Then my definition of fresh fruits was not the supermarket’s version of ‘fresh organic arrivals’, it was to climb up a guava tree, check the degree of ripeness by digging in my nails and then picking the ones having the choicest level of  readiness. Washing them before eating was unheard of and I joyfully used to eat it atop a branch , relishing each and every bite of the self- picked , self- plucked delectable guava. Every day, the lunch was served with a self prepared bowl of fresh salad. Carrots, radishes, onions, cucumbers, chillies, not forgetting lime, came right from our backyard.’ Freshly’ picked. That’s why I can’t stop myself from smirking at those advertisements which proudly exhibit their so called ‘farm fresh, hand-picked’ products.

Reciting  my school speeches in front of trees used to be a live show for me and I enjoyed the attention of my audience. Watching my baby rabbits nibbling a tiny strand of grass used to be a  visual treat. Letting my parrot onto the verandah grill and hearing it converse with its wild friends was so delightful .How often have you seen a bird smiling? I have. Quite often. Rare sightings of  the kingfisher used to be sensational.

The rain showers generally used to dislodge the nests and we used to place the blown away abodes into a corner of our living room, a creation of the lovely tailor-bird. An architectural wonder.‘ Extreme Engineering’. We didn’t had cable television then, but my inaccessibility to NatGeo and Discovery didn’t leave me oblivious to  Mother Nature’s glory.
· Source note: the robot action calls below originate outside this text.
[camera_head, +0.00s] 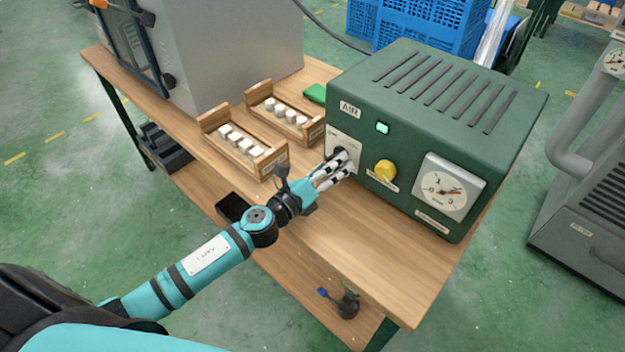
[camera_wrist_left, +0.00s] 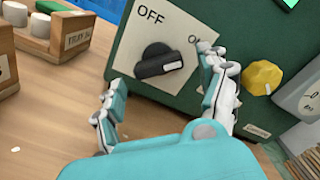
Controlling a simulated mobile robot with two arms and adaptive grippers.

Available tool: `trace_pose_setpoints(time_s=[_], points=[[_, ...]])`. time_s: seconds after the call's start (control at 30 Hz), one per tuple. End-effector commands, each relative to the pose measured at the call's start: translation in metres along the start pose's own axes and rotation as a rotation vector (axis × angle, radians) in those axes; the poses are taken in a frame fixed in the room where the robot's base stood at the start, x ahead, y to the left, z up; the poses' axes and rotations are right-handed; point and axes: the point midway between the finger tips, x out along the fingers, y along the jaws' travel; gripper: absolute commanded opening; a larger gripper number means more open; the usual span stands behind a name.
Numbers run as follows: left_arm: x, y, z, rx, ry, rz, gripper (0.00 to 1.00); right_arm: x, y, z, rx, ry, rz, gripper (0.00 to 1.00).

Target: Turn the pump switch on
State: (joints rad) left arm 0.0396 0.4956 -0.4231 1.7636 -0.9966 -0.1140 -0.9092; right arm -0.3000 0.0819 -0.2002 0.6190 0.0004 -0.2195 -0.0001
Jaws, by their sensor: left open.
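The pump switch is a black rotary knob (camera_wrist_left: 158,62) on a white plate (camera_wrist_left: 180,28) marked OFF at upper left, with a partly covered label at upper right. Its bar lies nearly level, with a white mark at its right end. The plate is on the front of the green AIR box (camera_head: 440,100). My left gripper (camera_head: 338,170) is open in front of the knob. In the left wrist view its fingers stand left and right of the knob; I cannot tell whether they touch it. In the head view they partly hide the switch. My right gripper is not in view.
The box front also has a lit green lamp (camera_head: 383,128), a yellow knob (camera_head: 385,170) and a dial gauge (camera_head: 447,189). Two wooden trays with white pieces, the nearer (camera_head: 240,148) and farther (camera_head: 284,113), stand left of the gripper. The table front (camera_head: 370,255) is clear.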

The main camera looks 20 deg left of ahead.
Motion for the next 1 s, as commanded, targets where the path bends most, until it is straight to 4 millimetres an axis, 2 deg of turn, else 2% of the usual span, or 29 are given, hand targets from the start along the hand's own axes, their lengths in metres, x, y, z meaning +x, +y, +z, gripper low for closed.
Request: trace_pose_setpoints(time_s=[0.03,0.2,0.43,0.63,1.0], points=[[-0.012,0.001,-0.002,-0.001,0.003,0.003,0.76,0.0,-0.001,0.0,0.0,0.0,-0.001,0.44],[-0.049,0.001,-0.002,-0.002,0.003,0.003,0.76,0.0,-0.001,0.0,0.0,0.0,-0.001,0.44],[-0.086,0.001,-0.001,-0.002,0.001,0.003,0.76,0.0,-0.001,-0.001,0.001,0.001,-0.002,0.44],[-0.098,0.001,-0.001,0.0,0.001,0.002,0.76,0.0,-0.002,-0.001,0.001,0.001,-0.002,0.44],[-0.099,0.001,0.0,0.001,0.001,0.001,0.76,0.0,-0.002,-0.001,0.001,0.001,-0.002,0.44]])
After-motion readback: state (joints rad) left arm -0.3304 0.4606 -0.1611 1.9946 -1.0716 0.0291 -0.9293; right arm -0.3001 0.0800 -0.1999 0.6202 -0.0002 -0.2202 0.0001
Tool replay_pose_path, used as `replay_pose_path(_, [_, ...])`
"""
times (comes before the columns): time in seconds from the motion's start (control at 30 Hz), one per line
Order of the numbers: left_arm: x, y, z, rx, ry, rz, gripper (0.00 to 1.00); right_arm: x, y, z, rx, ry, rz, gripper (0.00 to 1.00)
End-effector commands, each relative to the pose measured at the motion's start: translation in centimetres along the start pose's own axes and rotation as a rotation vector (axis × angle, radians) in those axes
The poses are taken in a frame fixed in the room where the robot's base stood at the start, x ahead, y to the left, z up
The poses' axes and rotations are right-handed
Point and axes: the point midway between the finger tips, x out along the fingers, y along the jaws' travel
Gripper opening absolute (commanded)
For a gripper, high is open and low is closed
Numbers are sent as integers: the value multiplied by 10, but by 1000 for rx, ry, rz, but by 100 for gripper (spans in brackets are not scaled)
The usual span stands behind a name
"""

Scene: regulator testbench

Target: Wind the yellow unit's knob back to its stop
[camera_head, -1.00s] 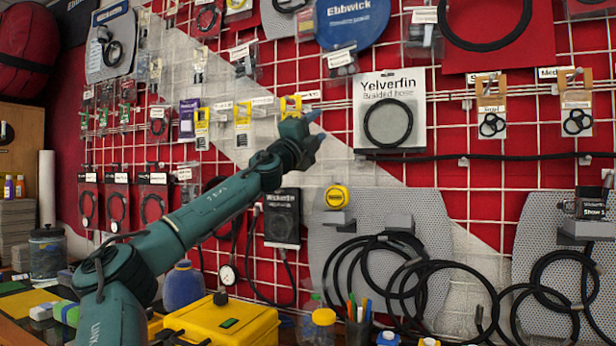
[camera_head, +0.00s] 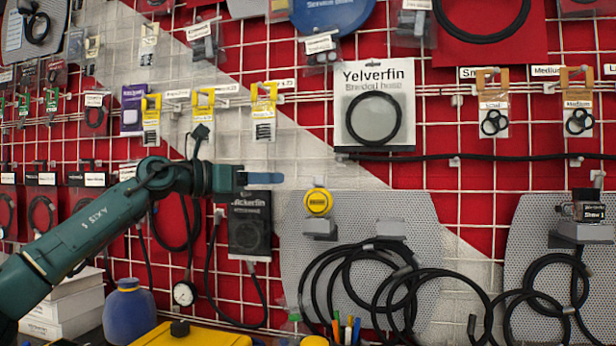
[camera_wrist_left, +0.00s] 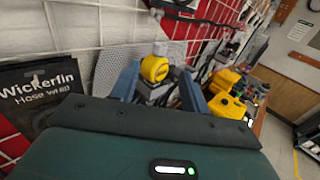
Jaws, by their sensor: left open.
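A round yellow unit (camera_head: 318,202) with a dark label band sits on a small grey bracket (camera_head: 320,228) on the perforated panel; I cannot make out its knob separately. My left gripper (camera_head: 268,179) is just left of it and slightly higher, its blue fingers pointing right towards it. In the left wrist view the yellow unit (camera_wrist_left: 155,69) shows beyond and between the spread, empty fingers of the left gripper (camera_wrist_left: 160,84); they look apart from it. My right gripper is not in view.
A black Wickerfin package (camera_head: 249,225) hangs just below my left gripper. Black hose coils (camera_head: 350,285) hang below the unit. A yellow case (camera_head: 190,335) with a black top knob stands at the bottom. A dark unit (camera_head: 590,208) sits on a bracket at right.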

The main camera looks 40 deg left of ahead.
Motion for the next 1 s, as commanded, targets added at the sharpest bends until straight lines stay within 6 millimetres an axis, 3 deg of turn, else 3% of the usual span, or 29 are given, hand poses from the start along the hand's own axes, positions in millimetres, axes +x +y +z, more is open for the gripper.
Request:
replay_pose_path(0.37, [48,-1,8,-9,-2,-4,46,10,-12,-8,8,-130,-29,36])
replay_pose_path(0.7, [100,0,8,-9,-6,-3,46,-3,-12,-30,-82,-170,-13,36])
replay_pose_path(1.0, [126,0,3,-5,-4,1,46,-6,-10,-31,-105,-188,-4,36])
We didn’t had an inverter then, but power-cuts during nights brought with itself a special fun-package. We had our special family time, sitting on the verandah with a small lantern on the window sill, sharing our thoughts. Talking. Listening. Laughing. We didn’t had to go for a costly family dinner in some fancy restaurant.

Our get-togethers didn’t require scheduling in banquet halls. No reservations. Indeed! Sleeping on the terrace under the star studded sky was no less than a planetarium trip. Marveling at the beauty of  the cosmos, spotting shooting stars and the various constellations which were being taught in school, it felt like being transported to a new world. Rare sightings of planes were ‘wow’ moments and often left me dazed.
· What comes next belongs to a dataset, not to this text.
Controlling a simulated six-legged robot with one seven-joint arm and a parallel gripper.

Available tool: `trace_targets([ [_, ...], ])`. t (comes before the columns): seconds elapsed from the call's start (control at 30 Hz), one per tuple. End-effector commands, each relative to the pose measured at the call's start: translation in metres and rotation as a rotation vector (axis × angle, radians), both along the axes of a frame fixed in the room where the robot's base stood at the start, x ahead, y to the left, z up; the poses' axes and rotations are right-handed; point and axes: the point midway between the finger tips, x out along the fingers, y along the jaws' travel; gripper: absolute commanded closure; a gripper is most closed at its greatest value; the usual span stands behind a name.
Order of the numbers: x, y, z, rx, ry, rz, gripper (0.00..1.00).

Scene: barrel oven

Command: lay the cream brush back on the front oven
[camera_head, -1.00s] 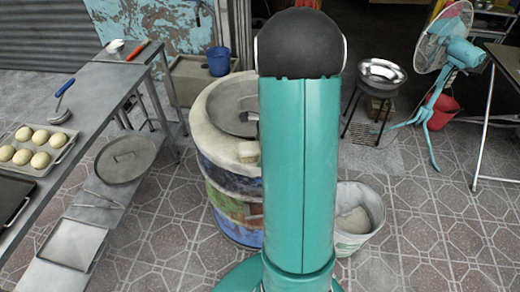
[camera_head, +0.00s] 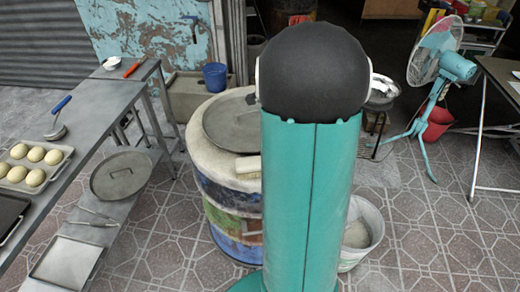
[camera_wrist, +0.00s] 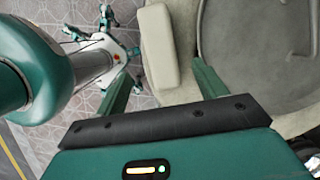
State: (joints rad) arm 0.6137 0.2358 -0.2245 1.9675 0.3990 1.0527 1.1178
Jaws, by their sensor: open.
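The cream brush (camera_head: 247,167), a pale block, lies on the near rim of the front oven (camera_head: 203,150), a painted barrel with a round grey lid (camera_head: 225,125). My arm hides its right end in the head view. In the wrist view the brush (camera_wrist: 157,50) sits at the edge of the oven's pale rim (camera_wrist: 188,20), beside the lid (camera_wrist: 255,45). My gripper (camera_wrist: 160,70) is open, its two green fingers apart on either side of the brush's lower end. The gripper is hidden in the head view.
A metal table (camera_head: 92,107) with a tray of dough balls (camera_head: 33,165) stands at left. A bucket (camera_head: 362,235) is right of my arm. A teal fan (camera_head: 437,70) and red bucket (camera_head: 437,123) stand farther right. Tiled floor is free at front right.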

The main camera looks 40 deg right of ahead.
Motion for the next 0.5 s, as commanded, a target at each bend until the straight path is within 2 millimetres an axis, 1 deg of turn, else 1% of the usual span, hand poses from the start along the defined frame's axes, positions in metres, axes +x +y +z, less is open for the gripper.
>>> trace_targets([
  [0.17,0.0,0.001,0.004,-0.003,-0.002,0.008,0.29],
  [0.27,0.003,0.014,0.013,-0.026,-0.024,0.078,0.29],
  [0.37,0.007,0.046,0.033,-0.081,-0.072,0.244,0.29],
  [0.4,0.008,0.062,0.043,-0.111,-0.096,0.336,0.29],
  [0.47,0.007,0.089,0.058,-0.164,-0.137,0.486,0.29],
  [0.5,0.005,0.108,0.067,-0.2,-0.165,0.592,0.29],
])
Now that I live in a city, I  can deeply experience the void that my life currently has. Claustrophobia has a whole new meaning to it amidst the concrete jungle. Here the windows have been transformed into glass walls. After all who needs a window when you have spent so much on the split AC?

The view is magnificent, of the tall towers, of the smooth roads, of the racing metro, of the dull grey smoky sky. Here you get ‘dial n order’ trees which  have been grown artificially and with such sheer perfection that if you order five, they all will be duplicates. Same color. Same height. Same number of branches too! Just to make your garden the perfect display with ‘well-behaved’ plants.

A   perfect example of how orderliness can be an eye-sore. Here birds perch on balcony railings and build their nests in AC outlets. The traditional ‘branch’ is now a luxury. Here when i visit ‘open-kitchens’ and have barbeque parties , I cant stop myself from slipping into memory lane , thinking about  how my mother used to cook on her earthen chulha. What fun it used to be to have a taste of the smoking kebabs right from the hot iron-rod. What used to be routine then, is now a rich-man’s exquisite indulgence.

 I have realized, the things that give us happiness are the same for all. The human heart craves for space, for freedom, for a breath of fresh air. Its just that it didn’t had a price tag to it then.